AN eye for an eye, a murder for a murder. “It’s not a deep play,” says director Chris Ling of Theatrethreesixty’s latest Shakespeare production, Titus Andronicus. One of Shakespeare’s most popular works, the first to be printed in 1594, Titus Andronicus was grotesquely violent for its time. Only staged in its entirety since Shakespeare’s death in 1923 by the Royal Shakespeare Company, Titus Andronicus is now appreciated as one of the Bard’s iconic works — echoing parallels within the political climate of the 1940s and ‘50s and now, well into modern times. “It’s tit for tat… you kill and so will I. You do me wrong, I seek revenge. The themes are unusual for Shakespearean plays — bloodletting, rape, search for justice, need to avenge,” says Ling, 42, the co-founder and artistic director of the theatre collective.
The story is about the general Titus, returning to Rome from a war against the Goths, who brings with him their queen Tamora and her three sons as prisoners of war. Titus’ sacrifice of Tamora’s eldest son Alarbus to appease the ghosts of his own dead sons, and his decision to refuse to accept the title of emperor, initiates this cycle of mutilation, rape and murder. Also in the nightmare moves a villainous Moor called Aaron, Tamora’s lover.
Titus, trapped in a web of murderous intrigue, must ask himself what more he must lose before something must give. “Titus Andronicus is a violent look at the price of loyalty — where atrocities are considered sacrifices, and revenge is a zero-sum game. “While it asks difficult questions about the nature of complicity — where does conscience end and the rule of law prevail — the audience will be taken by the ludicrousness of the situation,” says Ling.
He adds: “For instance, in one scene, Titus is getting his hand chopped off but one second before that, three people are discussing whether to chop off his right or left hand, and how.” Ling says that the play is a far-out choice to mark the 400th anniversary of the Bard. “But I like things that make me uncomfortable, like the violence in this play. I am working on how to stage it in a more palatable manner,” he says.
To help with that is his fight director Michael Chen, a kickboxing instructor as well as screen actor and producer.
“The staged violence is the hardest part of doing this play. People must buy into it, the hyperrealism of the violence — too real to be real,” says Ling. Rehearsals are in full swing at theatrethreesixty’s Black Box in Sentul, with Lim Kien Lee in the titular role, alongside Sheila Wyatt, Tika Mutamir, Nabil Zakaria, Anrie Too, David Lim, Tan Meng Kheng, Shaun Chen, Zul Zamir and Aila Azizul.
The play boasts original music composed by Chen, a graduate of the International College of Music. For theatre newbie Tan, 29: “Playing an older character in this play is tough as I am the youngest in my family.
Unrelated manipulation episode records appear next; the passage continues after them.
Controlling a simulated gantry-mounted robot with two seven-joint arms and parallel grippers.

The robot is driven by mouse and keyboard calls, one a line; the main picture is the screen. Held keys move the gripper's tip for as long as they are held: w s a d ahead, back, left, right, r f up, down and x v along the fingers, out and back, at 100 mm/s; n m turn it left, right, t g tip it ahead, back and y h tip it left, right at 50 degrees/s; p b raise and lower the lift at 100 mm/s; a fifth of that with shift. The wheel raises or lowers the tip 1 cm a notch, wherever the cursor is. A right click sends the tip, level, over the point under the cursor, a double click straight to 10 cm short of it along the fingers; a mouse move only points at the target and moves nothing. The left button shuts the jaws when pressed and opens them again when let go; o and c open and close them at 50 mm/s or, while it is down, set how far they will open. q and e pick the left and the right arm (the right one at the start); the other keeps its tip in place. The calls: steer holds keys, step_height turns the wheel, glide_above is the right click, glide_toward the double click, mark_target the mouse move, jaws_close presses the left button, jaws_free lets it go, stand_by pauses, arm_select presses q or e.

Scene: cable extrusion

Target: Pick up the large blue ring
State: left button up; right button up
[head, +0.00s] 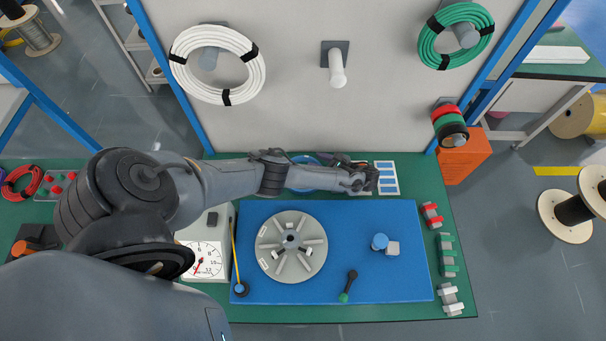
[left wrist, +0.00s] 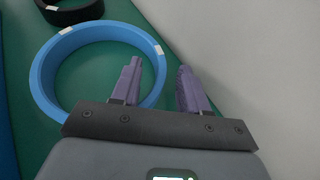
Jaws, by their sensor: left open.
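The large blue ring (left wrist: 48,70) lies on the green table in the left wrist view, with small white marks on its rim. In the head view the blue ring (head: 304,158) shows only in part, because my left arm covers much of it. My left gripper (left wrist: 160,66) is open and empty, with two purple fingers. In the wrist picture the left finger overlaps the ring's inside and the right finger is outside it, so the near right wall appears between them. I cannot tell the height gap. My right gripper is out of view.
A black ring (left wrist: 70,8) lies beyond the blue one, and a pale wall (left wrist: 255,60) stands close on the right. In the head view, a blue mat (head: 400,275) holds a grey disc (head: 275,262). Cable coils hang on the back board.

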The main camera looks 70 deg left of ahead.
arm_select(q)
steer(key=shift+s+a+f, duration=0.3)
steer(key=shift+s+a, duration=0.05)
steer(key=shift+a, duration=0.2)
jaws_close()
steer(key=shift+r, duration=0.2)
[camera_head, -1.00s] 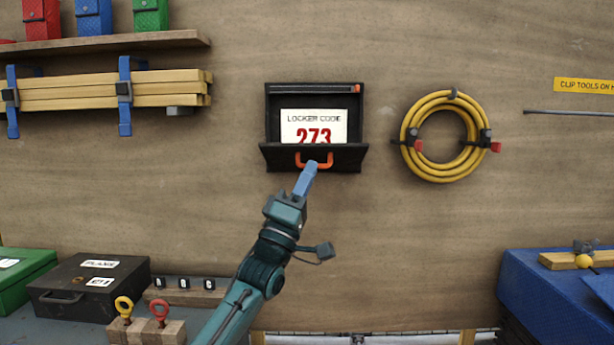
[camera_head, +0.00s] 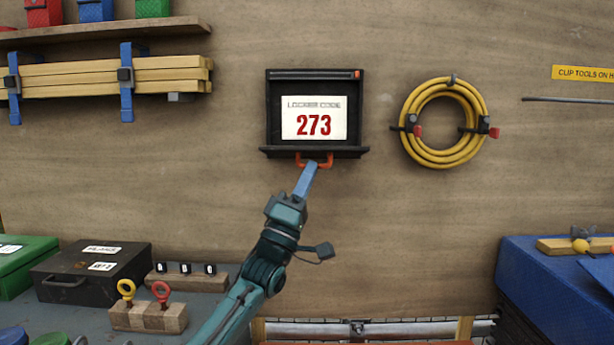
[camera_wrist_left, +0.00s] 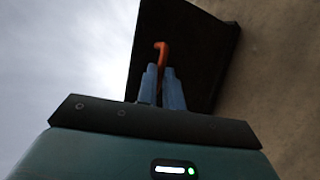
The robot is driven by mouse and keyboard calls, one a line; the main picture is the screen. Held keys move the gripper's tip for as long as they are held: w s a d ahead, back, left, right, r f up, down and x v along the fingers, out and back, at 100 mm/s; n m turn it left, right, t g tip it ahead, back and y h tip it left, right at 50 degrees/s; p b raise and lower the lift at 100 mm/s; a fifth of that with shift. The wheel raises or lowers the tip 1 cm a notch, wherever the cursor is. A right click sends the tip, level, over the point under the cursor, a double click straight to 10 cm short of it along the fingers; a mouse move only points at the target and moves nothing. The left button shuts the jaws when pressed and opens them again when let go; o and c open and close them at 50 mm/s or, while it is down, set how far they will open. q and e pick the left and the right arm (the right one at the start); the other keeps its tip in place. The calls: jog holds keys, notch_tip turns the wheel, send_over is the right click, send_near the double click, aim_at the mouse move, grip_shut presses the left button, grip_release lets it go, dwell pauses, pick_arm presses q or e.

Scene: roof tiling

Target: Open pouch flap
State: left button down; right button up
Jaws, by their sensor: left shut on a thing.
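The black wall pouch (camera_head: 273,110) hangs on the wooden wall with its front flap (camera_head: 345,152) folded down and out. A white card (camera_head: 314,118) inside reads "LOCKER CODE 273", all its digits in view. An orange handle (camera_head: 327,161) is on the flap. My left gripper (camera_head: 310,168), with blue fingers, is shut on the orange handle from below. In the left wrist view, the blue fingers (camera_wrist_left: 162,85) close around the orange handle (camera_wrist_left: 162,48) beneath the dark flap (camera_wrist_left: 205,45). My right gripper is not in view.
A coiled yellow hose (camera_head: 411,98) hangs right of the pouch. Strapped planks (camera_head: 70,82) and a shelf (camera_head: 110,30) are at left. Below stand a black case (camera_head: 70,285), a block with ring bolts (camera_head: 150,318) and a blue chest (camera_head: 540,290).

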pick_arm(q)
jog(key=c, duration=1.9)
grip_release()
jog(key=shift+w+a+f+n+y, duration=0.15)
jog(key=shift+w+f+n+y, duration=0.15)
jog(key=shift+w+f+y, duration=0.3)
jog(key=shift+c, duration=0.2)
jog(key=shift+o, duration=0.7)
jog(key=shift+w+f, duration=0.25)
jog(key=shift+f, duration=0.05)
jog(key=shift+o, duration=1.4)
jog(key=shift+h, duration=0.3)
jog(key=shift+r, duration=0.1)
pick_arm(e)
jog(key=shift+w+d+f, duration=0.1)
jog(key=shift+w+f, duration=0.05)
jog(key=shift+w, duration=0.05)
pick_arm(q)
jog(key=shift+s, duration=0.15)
Learning the lines is not hard and with the workshops, things are going well.” The Methodist Boys School Kuala Lumpur almnus did Shakespeare for his English Literature class but admits that acting out Shakespeare’s language did scare him at first. But he got over that with a role in Chin San Sooi’s Macbeth (in 2015 and this year as well).
“I find the bloodlust theme in Titus interesting. I am the voice of reason in the play,” says this freelance teacher, as well as screen actor, who appeared in Marco Polo Season 2. “This is only my second theatre play with Chris; the first was for his Angels In America in 2014. Is theatre a tough sell for a younger audience? I think young people are appreciating theatre more and more of us are supporting local content,” says Tan in his deep, melodious voice, well suited for a “voice of reason”.
Ling says he has cut down some of the text to make the play easier to follow. His 10-member ensemble, including Tan, will take on multiple roles. “I did some blind casting which allows me to explore. You know, for this play I am only directing, and am not the dramaturge. That’s a luxury for me,” says a slightly gleeful Ling, the recipient of the Anugerah Seni Negara (National Arts Awards) Young Talent Award for Theatre Directing in 2009, and Boh Cameronian Arts Award for Best Direction (Musical Theatre) in 2012.
The dramaturge is Lim, who also plays Titus. Lim runs KL Shakespeare Players, the only theatre company in Malaysia dedicated to presenting the Bard on a regular basis. This is Ling’s first collaboration with the KL Shakespeare Players. He hints that there may be some dancing as well in Titus Andronicus, which is part of the DPAC Arts Festival 2016 and marks the Bard’s 400th death anniversary this year (#Shakespeare400).
“Titus Andronicus, like my last play Death Of A Salesman, also reflects the state of the nation. Art is always a reflection of life, for me,” adds Ling.